The Fed has no antidote to either demographics or price transparency with enhanced competition. Both of these factors are major structural changes in the economic environment.
Economists that assume demographic patterns never change will find that their policy models created when the population was younger and growing more rapidly will no longer work. Similarly, in the pre-Internet days, companies were the dominant player in control of the information flow on product characteristics, and companies had some degree of pricing power, especially for established brands.
In the highly transparent and competitive Internet Age, consumers have gained control over the product information flow and are able to comparison shop like never before, resulting in a loss of pricing power for corporations. If the policy model fails to take this structural shift into account, it is going to over-estimate future inflation and get it all wrong.
Economic Assumptions
Of course, policy is often tied to economic theories whose assumptions no longer make any sense – such as those with demographics and price transparency with enhanced competition. Indeed, the Fed has been frustrated with the path of economic growth and inflation since 2010, when it was expecting a much faster economic recovery from the Great Recession along with growing inflation pressures. So, the Fed has tried several ways to create inflation.
The Fed tried near-zero short-term interest rates and failed. Low rates help sustain equity markets by lowering corporate borrowing costs to assist companies maintain profit margins in the era of price transparency with enhanced competition. But, low rates reduce spending because they hurt middle-class and low-income savers, including those baby boomers hoping their savings would earn some interest to support their retirement plans.
Quantitative Easing
The Fed also tried massive purchases of Treasury debt securities and government-guaranteed mortgages. This policy, known as Quantitative Easing (QE), failed. QE worked to support equity rallies by reducing market volatility, lowering bond yields, and reducing the hurdle rate for equities.
That is, QE did create asset price inflation. But, QE had virtually no impact on consumer spending, because the asset price inflation mostly helped the very wealthy, who spend only a very small proportion of any stock market gains, if any. Hence, QE’s asset price inflation did not translate into any consumer price inflation.
Negative Rates
In Europe and Japan, their central banks went a step further and tried negative interest rates. That is, the European Central Bank (ECB) and the Bank of Japan (BoJ) forced banks that were required to hold deposits at the central bank to pay the central bank for that privilege. The idea was to encourage the banking system to lend more money, which would lead to more spending from businesses and consumers. In reality, the negative rates were a tax on the banking system. For the most part, banks found it impossible to pass on this tax to their consumer or commercial depositors. Like most taxes, at some point, the tax constrained economic growth.

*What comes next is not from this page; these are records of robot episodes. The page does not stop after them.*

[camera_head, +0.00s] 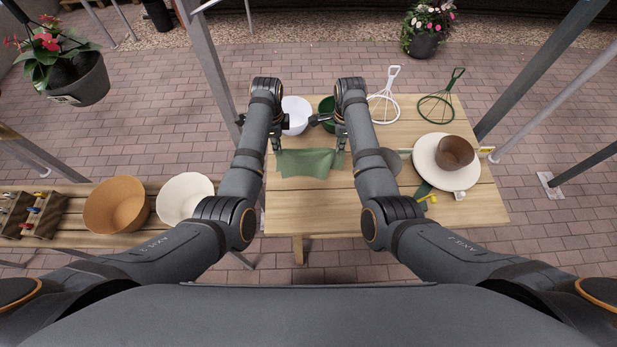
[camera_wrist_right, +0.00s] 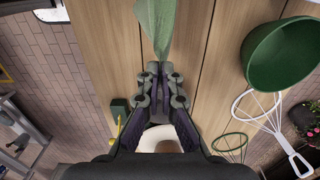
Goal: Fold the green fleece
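The green fleece (camera_head: 307,163) is a small cloth over the wooden table, spread between my two grippers. My left gripper (camera_head: 277,146) is at its left upper corner and looks shut on it, though the fingertips are small in the head view. My right gripper (camera_head: 340,144) is at its right upper corner. In the right wrist view the fingers of that gripper (camera_wrist_right: 160,72) are closed together on the fleece (camera_wrist_right: 157,22), which narrows to a point between them. The upper edge sags slightly between the grippers. Whether the lower edge touches the table I cannot tell.
A white bowl (camera_head: 296,112) and a green bowl (camera_head: 327,106) stand just beyond the fleece. White and green wire utensils, a white plate (camera_head: 428,170) with a brown bowl (camera_head: 455,152), and a green-and-yellow item (camera_head: 428,197) are at the right. The table front (camera_head: 310,215) is clear.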

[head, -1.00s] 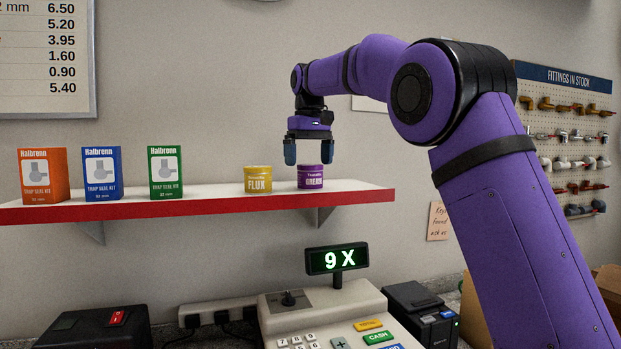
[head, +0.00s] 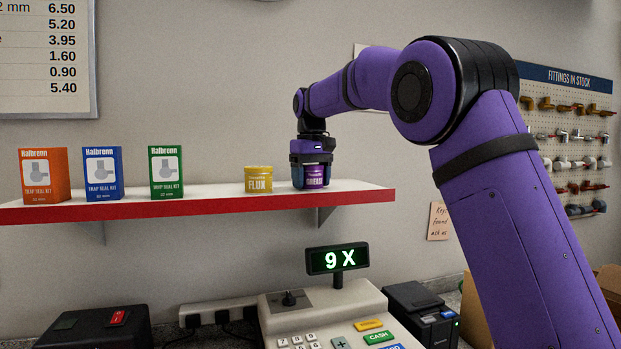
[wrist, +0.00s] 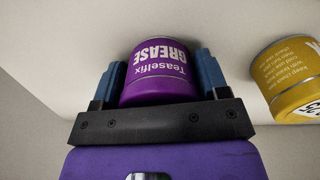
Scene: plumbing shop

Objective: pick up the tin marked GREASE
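The purple tin marked GREASE (head: 316,176) is upright near the right end of the shelf, and I see no clear gap under it. My gripper (head: 312,180) has come down over it from above, with one blue finger on each side. In the wrist view the GREASE tin (wrist: 157,72) sits between the two fingers of my gripper (wrist: 160,80), and both appear to press against its sides. The yellow FLUX tin (head: 258,179) stands just to the left, apart from my gripper; it also shows at the right of the wrist view (wrist: 290,80).
The red-edged shelf (head: 220,205) also holds orange (head: 42,176), blue (head: 102,174) and green (head: 166,173) seal kit boxes at the left. A cash register (head: 330,310) stands below. A pegboard of fittings (head: 570,140) hangs at right. Space above the shelf is clear.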

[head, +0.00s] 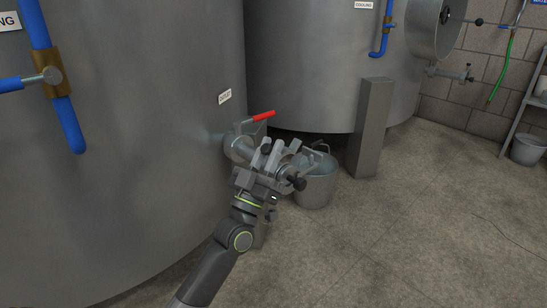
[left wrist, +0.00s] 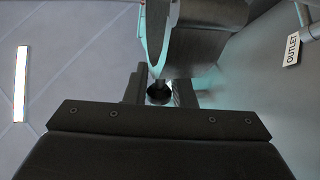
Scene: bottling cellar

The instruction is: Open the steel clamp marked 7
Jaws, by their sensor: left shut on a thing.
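The steel outlet fitting (head: 238,149) sticks out from the big tank below the OUTLET label, with a red-handled lever (head: 263,116) above it. Steel clamp parts on this fitting are partly hidden by my gripper; I cannot read a number 7. My left gripper (head: 267,157) is at the fitting, shut on a small dark knob. In the left wrist view the dark round knob (left wrist: 158,94) sits between the two fingers (left wrist: 160,90), below a large grey metal part (left wrist: 195,35). My right gripper is not in view.
A metal bucket (head: 315,187) stands on the floor just right of the fitting, close to my gripper. A grey post (head: 370,128) stands behind it, before a second tank (head: 310,65). The OUTLET label (head: 225,97) is on the near tank.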

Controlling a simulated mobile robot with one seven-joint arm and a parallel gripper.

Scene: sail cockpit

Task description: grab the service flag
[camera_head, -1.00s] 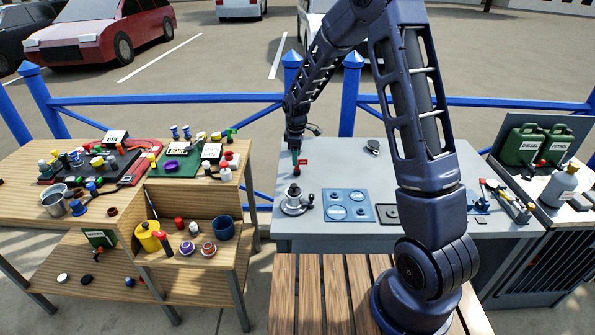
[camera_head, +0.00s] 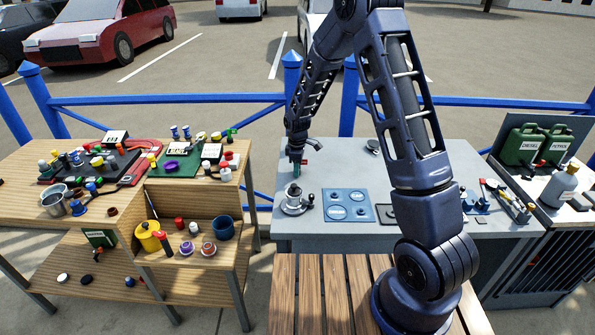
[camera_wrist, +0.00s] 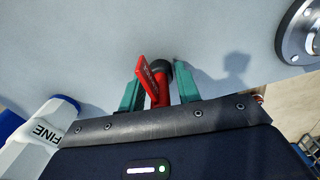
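The service flag (camera_wrist: 148,73) is a small red plate with lettering on a red post with a dark top. In the wrist view it stands between the two green fingers of my gripper (camera_wrist: 158,76). The fingers are apart, one on each side of the post, and the plate partly overlaps the left finger. I cannot tell whether either finger touches the post. In the head view my gripper (camera_head: 297,171) is low over the left part of the grey table (camera_head: 350,260), and the flag is mostly hidden there.
A metal fitting with a round base (camera_head: 294,203) stands just in front of my gripper. A blue panel with round parts (camera_head: 348,205) lies to its right. In the wrist view a white and blue object marked FINE (camera_wrist: 40,132) is at left and a metal disc (camera_wrist: 301,30) at upper right.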

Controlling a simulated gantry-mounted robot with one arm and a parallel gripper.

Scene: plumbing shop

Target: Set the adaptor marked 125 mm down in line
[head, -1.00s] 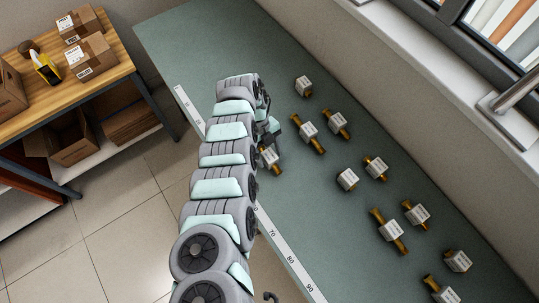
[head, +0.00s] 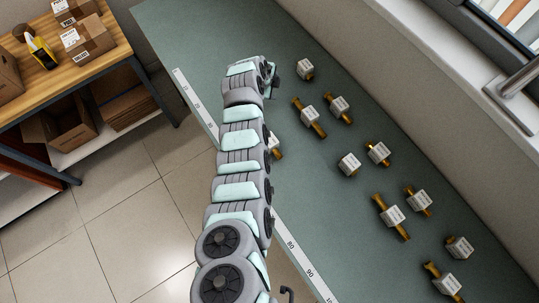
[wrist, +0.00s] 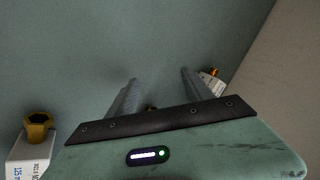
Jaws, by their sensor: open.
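Several brass adaptors with white labelled blocks lie on the green bench. Their markings are too small to read in the head view, so I cannot tell which is 125 mm. One adaptor (head: 276,149) lies beside the ruler, partly hidden by my arm. My gripper (head: 274,80) is open, toward the far end of the bench, left of a white-block adaptor (head: 305,68). Another (wrist: 212,82) is partly hidden behind the right finger.
A ruler strip (head: 290,244) runs along the bench's left edge. Two longer adaptors (head: 309,116) (head: 391,215) and several others lie to the right. A wall and window sill bound the right side. The far bench end (head: 190,35) is clear. A wooden table (head: 90,65) holds boxes.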

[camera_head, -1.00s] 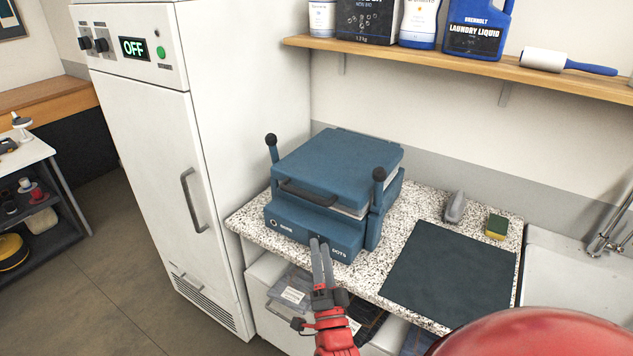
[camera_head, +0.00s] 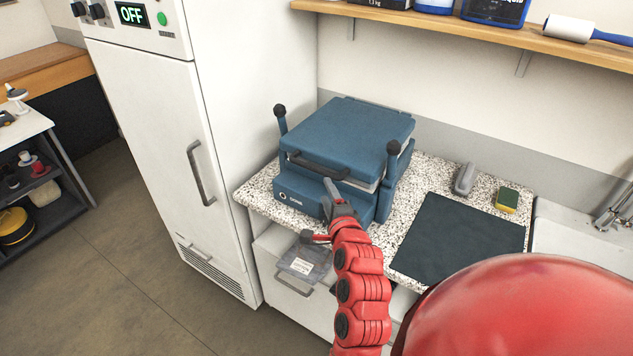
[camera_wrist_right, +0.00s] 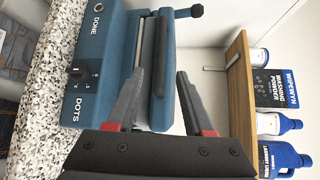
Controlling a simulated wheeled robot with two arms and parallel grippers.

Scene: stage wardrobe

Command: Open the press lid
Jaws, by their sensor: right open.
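The blue press (camera_head: 300,193) stands on the speckled counter with its lid (camera_head: 350,132) down. A dark bar handle (camera_head: 318,166) runs along the lid's front edge. Upright levers with black knobs stand at both sides. My right gripper (camera_head: 332,190) is in front of the press, just below and to the right of the handle. In the right wrist view the right gripper (camera_wrist_right: 160,88) is open and empty, its fingers apart. The handle (camera_wrist_right: 163,58) lies ahead of the fingertips there. The press's dial and the words DONE and DOTS also show. My left gripper is not in view.
A dark mat (camera_head: 460,238) lies on the counter (camera_head: 262,190) right of the press, with a grey object (camera_head: 465,179) and a sponge (camera_head: 507,200) behind it. A tall white cabinet (camera_head: 160,130) stands close on the left. A shelf (camera_head: 450,29) with bottles is above.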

The ECB and BoJ also took QE to new levels, buying so many government bonds that they have driven German and Japanese bond yields into negative territory. This sends an extremely pessimistic signal to market participants about future economic prospects, that they must pay the government interest to own sovereign debt.
The result of both negative rates and pushing so many bonds into negative yields has coupled with the impact of the trade war to push Germany toward recession. Again, the economic evidence is very clear that negative rates and negative yielding bonds are a tax on the economic system that has slowed growth and in no way has been the “accommodative” policy that was advertised.
Where Do We Go From Here?
Where do we go from here now that we know that central bankers have much more limited powers than they once thought they had? We anticipate more and more political pressure for tax cuts and increased government spending. If central bankers cannot create more economic growth and inflation, let’s try fiscal policy.
Some countries, such as Germany, run government budget surpluses, so they have plenty of room to increase spending and run an expansionary fiscal policy. The U.S., with its trillion dollar a year budget deficits, has no such room, which does not mean it will not expand its budget deficits. The bipartisan deal that lifted the debt ceiling also allowed for more spending and even larger budget deficits. We shall see if bigger budget deficits will be inflationary, but like monetary policy, fiscal policy does not address the fundamental causes of low inflation – aging and slow- growing populations, coupled with price transparency and enhanced competition.